Merkel dents Kenny's hopes on debt
An appreciable deal for Ireland on debt would seem to be still a distant prospect
SUMMIT INSIDERS described this gathering as a “shambles” and a “mess”. In the account of one European official, the leaders of Europe laboured for eight hours to do something that should have taken one hour.
As the dust settled in Brussels, the sense that Dublin’s campaign for debt relief had taken a small step forward was dimmed by strident words from the German chancellor on the vexed question of legacy bank losses.
Although Enda Kenny declared a good result for Ireland, simultaneous remarks from Angela Merkel injected a corrective note of caution. The net result is not quite the stuff of heady optimism, but that can hardly be a surprise at this point in the saga.
So what exactly happened on Thursday night? And where to do we go from here?
In essence, this boils down to a clutch of inter-related questions. These centre on the development of a euro zone bank supervisor within the European Central Bank, a move that is a precondition for the ESM bailout fund to directly rescue stricken banks.
This is one of Kenny’s core objectives: he wants the ESM to take direct stakes in AIB, Bank of Ireland and Permanent TSB. Crucially, he also wants the ESM to pay for some of the historic, or legacy, losses that led those institutions to lean on the State.

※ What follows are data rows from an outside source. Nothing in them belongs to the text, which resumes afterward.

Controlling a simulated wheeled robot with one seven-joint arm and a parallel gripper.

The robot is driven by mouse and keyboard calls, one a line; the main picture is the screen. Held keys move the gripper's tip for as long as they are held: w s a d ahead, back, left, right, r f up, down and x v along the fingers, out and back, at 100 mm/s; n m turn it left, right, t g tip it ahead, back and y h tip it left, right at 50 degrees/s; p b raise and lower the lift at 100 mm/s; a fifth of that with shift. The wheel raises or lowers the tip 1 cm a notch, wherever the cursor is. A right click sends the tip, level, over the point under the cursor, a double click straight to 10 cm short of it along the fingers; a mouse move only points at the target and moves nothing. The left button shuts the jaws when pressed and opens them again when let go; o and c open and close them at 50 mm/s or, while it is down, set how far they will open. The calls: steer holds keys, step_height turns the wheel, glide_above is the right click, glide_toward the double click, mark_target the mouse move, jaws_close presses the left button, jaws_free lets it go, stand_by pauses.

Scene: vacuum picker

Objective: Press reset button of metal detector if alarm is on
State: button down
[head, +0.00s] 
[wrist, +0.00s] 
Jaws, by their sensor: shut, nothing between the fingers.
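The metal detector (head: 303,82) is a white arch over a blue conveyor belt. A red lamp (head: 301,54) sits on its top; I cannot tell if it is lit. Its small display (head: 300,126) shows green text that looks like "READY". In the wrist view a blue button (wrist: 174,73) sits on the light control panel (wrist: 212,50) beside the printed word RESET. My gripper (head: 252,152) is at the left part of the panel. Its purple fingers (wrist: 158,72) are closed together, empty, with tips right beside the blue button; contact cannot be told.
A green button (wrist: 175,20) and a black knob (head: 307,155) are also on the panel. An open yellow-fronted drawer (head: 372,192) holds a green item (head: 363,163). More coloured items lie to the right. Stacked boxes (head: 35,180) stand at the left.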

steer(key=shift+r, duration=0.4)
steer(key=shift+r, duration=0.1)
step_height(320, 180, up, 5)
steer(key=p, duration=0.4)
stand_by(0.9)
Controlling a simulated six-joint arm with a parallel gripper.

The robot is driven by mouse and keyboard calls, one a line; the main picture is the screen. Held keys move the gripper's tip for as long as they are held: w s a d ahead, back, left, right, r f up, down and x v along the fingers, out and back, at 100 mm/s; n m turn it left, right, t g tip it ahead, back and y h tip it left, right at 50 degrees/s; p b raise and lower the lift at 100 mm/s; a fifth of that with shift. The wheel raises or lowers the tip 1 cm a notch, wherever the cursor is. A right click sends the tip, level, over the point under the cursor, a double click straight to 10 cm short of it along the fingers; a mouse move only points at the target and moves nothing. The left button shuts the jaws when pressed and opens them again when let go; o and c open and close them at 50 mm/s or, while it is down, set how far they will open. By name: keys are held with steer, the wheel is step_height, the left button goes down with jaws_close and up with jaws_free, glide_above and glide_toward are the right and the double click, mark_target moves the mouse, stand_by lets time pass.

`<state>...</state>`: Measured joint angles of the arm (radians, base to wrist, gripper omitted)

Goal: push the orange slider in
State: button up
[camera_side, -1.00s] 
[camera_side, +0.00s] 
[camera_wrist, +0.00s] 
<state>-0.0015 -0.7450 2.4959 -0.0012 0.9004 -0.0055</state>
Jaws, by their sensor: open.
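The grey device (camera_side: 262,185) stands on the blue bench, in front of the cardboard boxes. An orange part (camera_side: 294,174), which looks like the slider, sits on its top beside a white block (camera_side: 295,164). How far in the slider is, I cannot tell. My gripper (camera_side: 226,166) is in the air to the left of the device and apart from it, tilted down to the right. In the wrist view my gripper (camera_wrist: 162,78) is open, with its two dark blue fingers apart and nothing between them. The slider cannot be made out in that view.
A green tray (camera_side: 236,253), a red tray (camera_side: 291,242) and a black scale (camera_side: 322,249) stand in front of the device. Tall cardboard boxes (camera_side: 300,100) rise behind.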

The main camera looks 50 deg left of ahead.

Each one of these questions is riddled with uncertainty over the scope and timing of what exactly might happen. What the leaders set out to do on Thursday evening was to eliminate some of that doubt by dealing sequentially with each of the big issues that arise.
They did manage to achieve clarity over some of these questions by the time they emerged bag-eyed from the summit chamber at 3am yesterday. Less than 12 hours later, Merkel’s remarks raised fresh doubt as to whether Kenny would ever achieve his aim.
This is a question of sequencing. In June, EU leaders agree to aim for a deal this year on the ECB powers. This was called into question by Germany at the end of summer and repeatedly since. What the leaders agreed at the summit was that they would redouble efforts to agree the legislative framework for the new scheme by year-end.
This would release the ECB to assume its new role some time in 2013, in the expectation that the ESM would be allowed recapitalise banks whenever the new supervisor was declared “effective” by the EU authorities.